Sekretaris Jenderal Asosiasi Pengembang Perumahan dan Permukiman Seluruh Indonesia (Apersi) Daniel Djumali mengatakan bahwa diperlukan jalan keluar untuk mengatasi segala permasalahan yang dihadapi pengembang kelas menengah ke bawah.
Menurutnya, daya tahan arus kas sejumlah pengembang hunian bersubsidi diprediksi hanya mampu untuk dua bulan ke depan.
Dia mengakui bahwa penjualan untuk saat ini telah anjlok hingga 30 persen.
"Yang jelas sekarang saja sudah sekitar 20 persen sampai 30 persen setengah mati nasib pengembang masyarakat berpenghasilan rendah," kata Daniel kepada Bisnis, Senin (27/4/2020).
Terpukulnya segmen hunian bersubsidi dinilai akan memperparah pasar properti Tanah Air mengingat pengembang kelas atas sudah lebih dahulu merasakan kelesuan penjualan sejak belakangan waktu ini.
Baca Juga
Daniel memprediksi jika isu corona ini berlangsung lama, tidak menutup kemungkinan anjloknya penjualan akan makin parah hingga ke level 40 persen. Namun, semua itu biasa diatasi tergantung pada kebijakan apa yang ditawarkan pemerintah.

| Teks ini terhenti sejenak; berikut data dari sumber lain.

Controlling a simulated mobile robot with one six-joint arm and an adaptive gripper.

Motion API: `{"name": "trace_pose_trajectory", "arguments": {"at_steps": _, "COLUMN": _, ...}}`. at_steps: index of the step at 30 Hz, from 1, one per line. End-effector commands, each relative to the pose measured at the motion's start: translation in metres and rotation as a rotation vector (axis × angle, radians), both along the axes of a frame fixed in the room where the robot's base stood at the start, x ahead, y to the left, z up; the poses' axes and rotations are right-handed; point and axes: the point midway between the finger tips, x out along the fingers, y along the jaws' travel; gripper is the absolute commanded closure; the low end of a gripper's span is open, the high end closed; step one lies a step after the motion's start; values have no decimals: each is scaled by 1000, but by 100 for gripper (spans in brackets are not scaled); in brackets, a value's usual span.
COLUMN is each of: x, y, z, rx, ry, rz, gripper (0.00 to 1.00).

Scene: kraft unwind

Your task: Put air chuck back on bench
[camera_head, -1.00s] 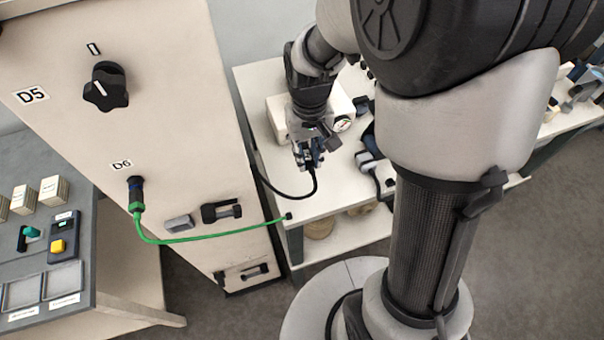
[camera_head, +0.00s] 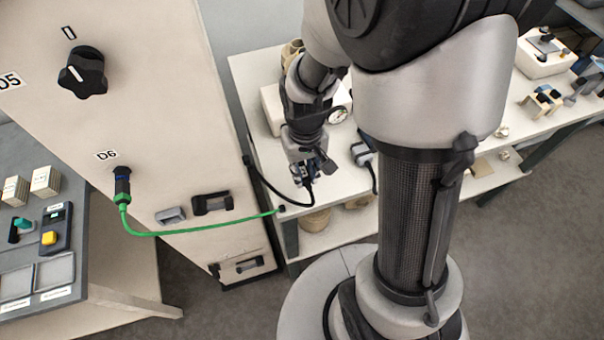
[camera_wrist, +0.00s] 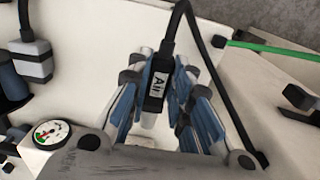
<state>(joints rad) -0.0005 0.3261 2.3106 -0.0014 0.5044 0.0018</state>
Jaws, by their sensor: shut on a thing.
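The air chuck (camera_wrist: 158,88) is a dark block with a white label reading "Air". A black hose runs from its end. My gripper (camera_wrist: 172,95) is shut on it, with blue-padded fingers on both sides. In the head view my gripper (camera_head: 303,175) is over the front part of the white bench (camera_head: 262,152), near its front edge. The chuck is mostly hidden there by my gripper. I cannot tell whether the chuck touches the bench top.
A box with a pressure gauge (camera_head: 338,114) stands behind my gripper. A green hose (camera_head: 200,234) runs from the D6 port on the cabinet (camera_head: 165,120) to the bench's front edge. Bare bench top shows around my gripper.

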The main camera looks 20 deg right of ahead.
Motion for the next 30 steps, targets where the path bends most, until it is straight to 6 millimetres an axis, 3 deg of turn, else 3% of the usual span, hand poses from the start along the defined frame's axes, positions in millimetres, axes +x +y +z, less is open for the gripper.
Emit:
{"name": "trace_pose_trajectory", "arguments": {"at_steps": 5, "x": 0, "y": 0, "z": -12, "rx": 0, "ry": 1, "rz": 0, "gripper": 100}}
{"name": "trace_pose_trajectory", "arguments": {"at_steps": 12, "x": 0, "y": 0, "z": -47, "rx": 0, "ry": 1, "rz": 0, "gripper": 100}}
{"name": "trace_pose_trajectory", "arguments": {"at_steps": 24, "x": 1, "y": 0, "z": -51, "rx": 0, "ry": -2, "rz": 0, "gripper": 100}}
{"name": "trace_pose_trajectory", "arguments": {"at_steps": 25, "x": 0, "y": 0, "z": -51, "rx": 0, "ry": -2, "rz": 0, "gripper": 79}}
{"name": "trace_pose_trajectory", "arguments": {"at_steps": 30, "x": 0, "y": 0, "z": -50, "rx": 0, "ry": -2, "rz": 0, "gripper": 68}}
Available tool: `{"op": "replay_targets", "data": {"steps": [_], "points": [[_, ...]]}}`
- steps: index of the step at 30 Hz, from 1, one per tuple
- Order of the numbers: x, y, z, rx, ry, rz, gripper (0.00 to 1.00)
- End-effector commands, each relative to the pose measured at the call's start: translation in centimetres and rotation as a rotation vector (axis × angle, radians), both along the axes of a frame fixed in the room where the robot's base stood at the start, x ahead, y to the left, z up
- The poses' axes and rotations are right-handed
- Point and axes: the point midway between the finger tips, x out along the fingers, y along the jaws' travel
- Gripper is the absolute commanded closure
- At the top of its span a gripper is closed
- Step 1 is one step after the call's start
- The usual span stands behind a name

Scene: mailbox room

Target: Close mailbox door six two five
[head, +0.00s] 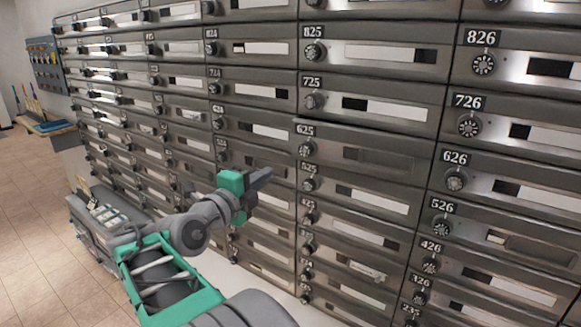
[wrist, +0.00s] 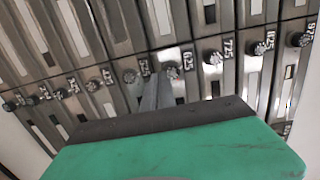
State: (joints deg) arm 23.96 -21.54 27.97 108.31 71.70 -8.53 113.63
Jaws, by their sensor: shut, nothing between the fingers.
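Mailbox door 625 (head: 385,158) is a grey metal door with a dial at its left end, in the middle column of the head view. Its top-left edge appears to stand slightly out from the doors around it, and its window looks dark. My gripper (head: 264,176) is shut and empty, left of door 625 and a little lower than its dial, in front of the neighbouring column. In the wrist view the shut fingers (wrist: 156,92) point toward the dial of 625 (wrist: 171,72). I cannot tell whether they touch anything. The green gripper body hides the lower part of that view.
Door 725 (head: 375,105) is above and door 525 (head: 370,195) below, both looking flush. Door 626 (head: 520,192) is to the right. More mailbox columns run left. A grey cart (head: 108,220) stands at the lower left, with open tiled floor (head: 40,230) beside it.

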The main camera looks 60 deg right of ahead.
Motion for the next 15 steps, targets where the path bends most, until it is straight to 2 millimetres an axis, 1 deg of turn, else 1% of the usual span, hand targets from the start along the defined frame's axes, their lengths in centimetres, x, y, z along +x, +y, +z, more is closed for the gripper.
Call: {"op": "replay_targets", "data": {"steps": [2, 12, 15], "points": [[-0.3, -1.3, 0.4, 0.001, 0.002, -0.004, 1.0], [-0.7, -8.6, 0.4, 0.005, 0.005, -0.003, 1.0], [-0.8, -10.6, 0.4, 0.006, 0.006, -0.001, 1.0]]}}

Lagi pula, pengembang hunian bersubsidi saat ini mengaku lebih sulit dalam melakukan akad lantaran terbatasnya sejumlah operasional instansi. Pada saat yang bersamaan, arus kas pengembang juga terdampak.
"Makin sulit untuk akad KPR sehingga otomatis pengembang lebih sulit lagi untuk mengatur arus kasnya. Padahal, kita tahu sektor perumahan menyerap tenaga kerja luar biasa dan menggerakkan industri lainnya," tutur dia.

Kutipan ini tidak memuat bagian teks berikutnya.